(Recorded robot episodes)
»»
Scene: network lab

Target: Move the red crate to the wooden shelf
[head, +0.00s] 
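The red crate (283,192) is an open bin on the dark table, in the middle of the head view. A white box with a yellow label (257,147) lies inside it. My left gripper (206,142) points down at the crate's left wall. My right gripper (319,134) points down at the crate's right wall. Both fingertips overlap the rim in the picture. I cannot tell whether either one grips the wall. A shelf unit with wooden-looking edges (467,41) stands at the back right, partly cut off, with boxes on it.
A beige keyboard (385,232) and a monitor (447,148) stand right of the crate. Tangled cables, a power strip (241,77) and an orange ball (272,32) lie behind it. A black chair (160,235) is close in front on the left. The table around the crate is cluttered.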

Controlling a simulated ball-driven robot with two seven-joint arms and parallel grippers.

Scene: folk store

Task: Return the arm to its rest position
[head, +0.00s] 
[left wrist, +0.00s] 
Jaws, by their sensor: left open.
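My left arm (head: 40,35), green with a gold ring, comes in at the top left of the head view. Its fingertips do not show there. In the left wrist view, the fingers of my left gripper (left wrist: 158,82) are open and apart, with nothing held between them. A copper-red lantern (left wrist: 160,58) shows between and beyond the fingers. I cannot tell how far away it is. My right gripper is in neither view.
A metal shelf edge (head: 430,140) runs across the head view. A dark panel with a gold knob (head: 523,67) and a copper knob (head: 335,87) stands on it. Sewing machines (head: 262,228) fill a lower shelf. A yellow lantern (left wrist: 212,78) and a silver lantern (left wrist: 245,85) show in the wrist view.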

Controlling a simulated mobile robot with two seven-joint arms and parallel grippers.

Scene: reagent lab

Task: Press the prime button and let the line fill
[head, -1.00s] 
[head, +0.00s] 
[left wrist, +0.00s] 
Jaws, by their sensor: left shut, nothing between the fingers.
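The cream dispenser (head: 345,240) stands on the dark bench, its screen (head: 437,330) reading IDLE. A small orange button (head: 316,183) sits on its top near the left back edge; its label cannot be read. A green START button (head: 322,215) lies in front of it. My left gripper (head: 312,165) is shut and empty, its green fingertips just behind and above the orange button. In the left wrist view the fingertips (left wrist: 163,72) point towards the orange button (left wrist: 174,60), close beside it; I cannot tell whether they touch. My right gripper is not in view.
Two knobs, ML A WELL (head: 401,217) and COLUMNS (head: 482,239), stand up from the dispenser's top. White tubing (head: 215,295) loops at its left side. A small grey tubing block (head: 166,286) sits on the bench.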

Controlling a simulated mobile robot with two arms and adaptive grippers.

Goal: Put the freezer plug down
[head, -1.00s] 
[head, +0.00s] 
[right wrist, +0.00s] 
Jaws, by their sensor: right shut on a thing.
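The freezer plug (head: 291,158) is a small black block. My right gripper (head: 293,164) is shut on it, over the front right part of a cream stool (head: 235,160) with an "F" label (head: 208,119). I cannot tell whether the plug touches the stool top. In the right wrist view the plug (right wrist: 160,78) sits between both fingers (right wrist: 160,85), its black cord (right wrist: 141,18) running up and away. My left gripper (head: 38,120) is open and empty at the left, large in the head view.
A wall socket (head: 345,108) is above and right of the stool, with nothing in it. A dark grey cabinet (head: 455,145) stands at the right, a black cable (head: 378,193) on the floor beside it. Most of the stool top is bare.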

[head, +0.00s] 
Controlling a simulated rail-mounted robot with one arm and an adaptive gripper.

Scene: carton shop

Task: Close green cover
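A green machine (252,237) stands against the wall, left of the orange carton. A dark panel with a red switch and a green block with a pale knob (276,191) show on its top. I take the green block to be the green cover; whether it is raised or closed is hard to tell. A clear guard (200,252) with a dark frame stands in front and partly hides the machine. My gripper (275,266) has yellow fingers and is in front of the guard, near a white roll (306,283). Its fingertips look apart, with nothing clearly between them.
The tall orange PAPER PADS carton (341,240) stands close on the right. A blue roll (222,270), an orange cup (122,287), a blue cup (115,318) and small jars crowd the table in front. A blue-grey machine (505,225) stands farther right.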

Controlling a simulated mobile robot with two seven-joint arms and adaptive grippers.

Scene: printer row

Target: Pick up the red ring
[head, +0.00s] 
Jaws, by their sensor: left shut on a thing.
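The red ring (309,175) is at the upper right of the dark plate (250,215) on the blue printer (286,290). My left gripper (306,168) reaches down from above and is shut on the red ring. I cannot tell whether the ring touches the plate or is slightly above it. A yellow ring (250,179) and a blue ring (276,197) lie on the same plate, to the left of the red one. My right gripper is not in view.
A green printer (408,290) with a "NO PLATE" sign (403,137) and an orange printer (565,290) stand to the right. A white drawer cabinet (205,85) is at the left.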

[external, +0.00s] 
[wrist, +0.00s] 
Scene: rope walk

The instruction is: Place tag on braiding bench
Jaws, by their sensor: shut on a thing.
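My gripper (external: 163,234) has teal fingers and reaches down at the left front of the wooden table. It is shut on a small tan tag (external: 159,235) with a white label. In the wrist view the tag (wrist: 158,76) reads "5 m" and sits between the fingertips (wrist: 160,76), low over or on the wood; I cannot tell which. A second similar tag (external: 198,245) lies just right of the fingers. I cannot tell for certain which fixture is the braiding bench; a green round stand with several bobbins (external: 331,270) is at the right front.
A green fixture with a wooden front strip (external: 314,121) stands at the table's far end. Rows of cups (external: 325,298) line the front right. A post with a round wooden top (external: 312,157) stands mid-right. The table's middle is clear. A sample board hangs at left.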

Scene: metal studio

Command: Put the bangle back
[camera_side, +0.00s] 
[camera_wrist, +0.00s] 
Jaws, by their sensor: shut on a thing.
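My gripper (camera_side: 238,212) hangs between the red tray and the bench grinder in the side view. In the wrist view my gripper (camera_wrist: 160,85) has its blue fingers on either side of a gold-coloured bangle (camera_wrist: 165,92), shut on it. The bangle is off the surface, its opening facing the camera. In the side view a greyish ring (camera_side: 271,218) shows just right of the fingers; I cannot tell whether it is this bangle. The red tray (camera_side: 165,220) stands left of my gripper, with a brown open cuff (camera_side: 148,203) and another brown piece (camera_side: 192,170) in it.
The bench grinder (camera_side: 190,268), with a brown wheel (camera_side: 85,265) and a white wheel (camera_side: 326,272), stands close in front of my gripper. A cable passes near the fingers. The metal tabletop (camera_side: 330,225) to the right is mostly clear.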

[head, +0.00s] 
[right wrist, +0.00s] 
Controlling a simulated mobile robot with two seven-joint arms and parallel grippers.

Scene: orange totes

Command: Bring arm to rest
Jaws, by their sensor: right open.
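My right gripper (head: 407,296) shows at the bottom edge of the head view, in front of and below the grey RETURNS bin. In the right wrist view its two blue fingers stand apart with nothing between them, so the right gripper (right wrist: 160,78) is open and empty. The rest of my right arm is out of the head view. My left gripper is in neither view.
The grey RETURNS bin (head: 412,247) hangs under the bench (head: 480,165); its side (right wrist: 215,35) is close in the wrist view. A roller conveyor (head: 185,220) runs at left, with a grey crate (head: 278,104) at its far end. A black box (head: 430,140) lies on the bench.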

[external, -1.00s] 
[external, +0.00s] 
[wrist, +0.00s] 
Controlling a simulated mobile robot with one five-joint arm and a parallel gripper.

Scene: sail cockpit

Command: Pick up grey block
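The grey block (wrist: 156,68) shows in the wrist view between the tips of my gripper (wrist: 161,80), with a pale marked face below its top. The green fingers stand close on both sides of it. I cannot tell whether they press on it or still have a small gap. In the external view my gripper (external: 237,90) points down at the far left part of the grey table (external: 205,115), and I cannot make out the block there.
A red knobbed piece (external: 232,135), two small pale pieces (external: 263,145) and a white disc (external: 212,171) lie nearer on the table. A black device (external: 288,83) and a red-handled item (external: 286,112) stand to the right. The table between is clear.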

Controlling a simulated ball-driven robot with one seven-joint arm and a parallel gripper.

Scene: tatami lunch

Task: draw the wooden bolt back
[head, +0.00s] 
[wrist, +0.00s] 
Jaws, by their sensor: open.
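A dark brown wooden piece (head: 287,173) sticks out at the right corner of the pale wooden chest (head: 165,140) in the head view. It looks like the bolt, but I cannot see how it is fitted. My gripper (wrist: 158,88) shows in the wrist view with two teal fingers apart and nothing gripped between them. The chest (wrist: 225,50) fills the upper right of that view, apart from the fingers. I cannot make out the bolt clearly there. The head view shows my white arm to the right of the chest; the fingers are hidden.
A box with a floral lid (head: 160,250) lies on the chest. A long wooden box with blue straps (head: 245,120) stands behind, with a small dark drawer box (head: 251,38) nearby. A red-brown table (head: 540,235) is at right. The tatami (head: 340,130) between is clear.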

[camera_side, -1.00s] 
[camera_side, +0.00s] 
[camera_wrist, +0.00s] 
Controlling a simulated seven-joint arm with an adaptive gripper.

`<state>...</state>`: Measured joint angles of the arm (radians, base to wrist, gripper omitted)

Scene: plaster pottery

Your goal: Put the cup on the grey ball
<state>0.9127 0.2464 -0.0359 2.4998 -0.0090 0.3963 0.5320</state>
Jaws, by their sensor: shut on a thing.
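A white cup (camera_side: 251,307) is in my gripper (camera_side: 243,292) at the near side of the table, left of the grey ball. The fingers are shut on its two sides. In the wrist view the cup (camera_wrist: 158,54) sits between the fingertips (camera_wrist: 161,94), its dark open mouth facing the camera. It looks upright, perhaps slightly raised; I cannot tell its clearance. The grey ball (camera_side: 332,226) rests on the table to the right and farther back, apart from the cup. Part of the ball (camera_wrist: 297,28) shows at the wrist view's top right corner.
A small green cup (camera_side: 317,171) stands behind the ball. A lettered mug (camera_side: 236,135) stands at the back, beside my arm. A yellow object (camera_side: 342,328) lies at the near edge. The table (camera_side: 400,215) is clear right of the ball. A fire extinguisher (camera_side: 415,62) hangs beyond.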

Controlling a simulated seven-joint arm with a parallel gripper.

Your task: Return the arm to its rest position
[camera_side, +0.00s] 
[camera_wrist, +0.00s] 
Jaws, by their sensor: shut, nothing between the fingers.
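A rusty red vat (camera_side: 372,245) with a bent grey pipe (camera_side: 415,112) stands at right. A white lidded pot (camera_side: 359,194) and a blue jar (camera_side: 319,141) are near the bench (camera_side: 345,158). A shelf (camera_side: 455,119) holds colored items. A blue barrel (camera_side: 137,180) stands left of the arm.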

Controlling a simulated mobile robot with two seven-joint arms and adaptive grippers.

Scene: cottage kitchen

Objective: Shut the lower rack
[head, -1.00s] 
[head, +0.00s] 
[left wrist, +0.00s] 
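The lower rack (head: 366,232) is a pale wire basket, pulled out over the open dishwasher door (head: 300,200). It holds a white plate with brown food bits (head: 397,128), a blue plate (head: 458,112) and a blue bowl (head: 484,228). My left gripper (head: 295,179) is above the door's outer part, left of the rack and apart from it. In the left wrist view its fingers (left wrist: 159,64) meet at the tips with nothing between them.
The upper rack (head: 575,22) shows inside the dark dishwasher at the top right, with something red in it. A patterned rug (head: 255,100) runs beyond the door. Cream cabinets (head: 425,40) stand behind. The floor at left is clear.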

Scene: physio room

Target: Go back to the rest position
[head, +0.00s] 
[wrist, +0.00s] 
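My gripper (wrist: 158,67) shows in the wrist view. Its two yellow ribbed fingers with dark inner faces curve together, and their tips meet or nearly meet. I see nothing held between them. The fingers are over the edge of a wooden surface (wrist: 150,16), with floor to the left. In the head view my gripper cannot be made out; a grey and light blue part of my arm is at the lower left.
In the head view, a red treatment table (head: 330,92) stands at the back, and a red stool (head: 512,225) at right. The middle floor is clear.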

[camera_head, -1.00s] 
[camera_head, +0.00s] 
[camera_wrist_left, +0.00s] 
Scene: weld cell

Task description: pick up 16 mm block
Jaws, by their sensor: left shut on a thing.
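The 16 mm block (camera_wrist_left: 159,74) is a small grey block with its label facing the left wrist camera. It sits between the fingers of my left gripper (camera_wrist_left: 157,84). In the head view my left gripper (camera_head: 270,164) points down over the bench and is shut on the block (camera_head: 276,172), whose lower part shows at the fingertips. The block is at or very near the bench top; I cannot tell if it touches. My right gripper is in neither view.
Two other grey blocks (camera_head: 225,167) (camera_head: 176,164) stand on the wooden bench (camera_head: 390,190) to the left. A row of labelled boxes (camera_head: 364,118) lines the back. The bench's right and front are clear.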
««
Objective: Copy each line of the listing that contains the string "state".

Finished answer:
`<state>...</state>`: Measured joint angles of the arm (radians, base to wrist, gripper omitted)
<state>0.9127 0.2464 -0.0359 2.4998 -0.0090 0.3963 0.5320</state>

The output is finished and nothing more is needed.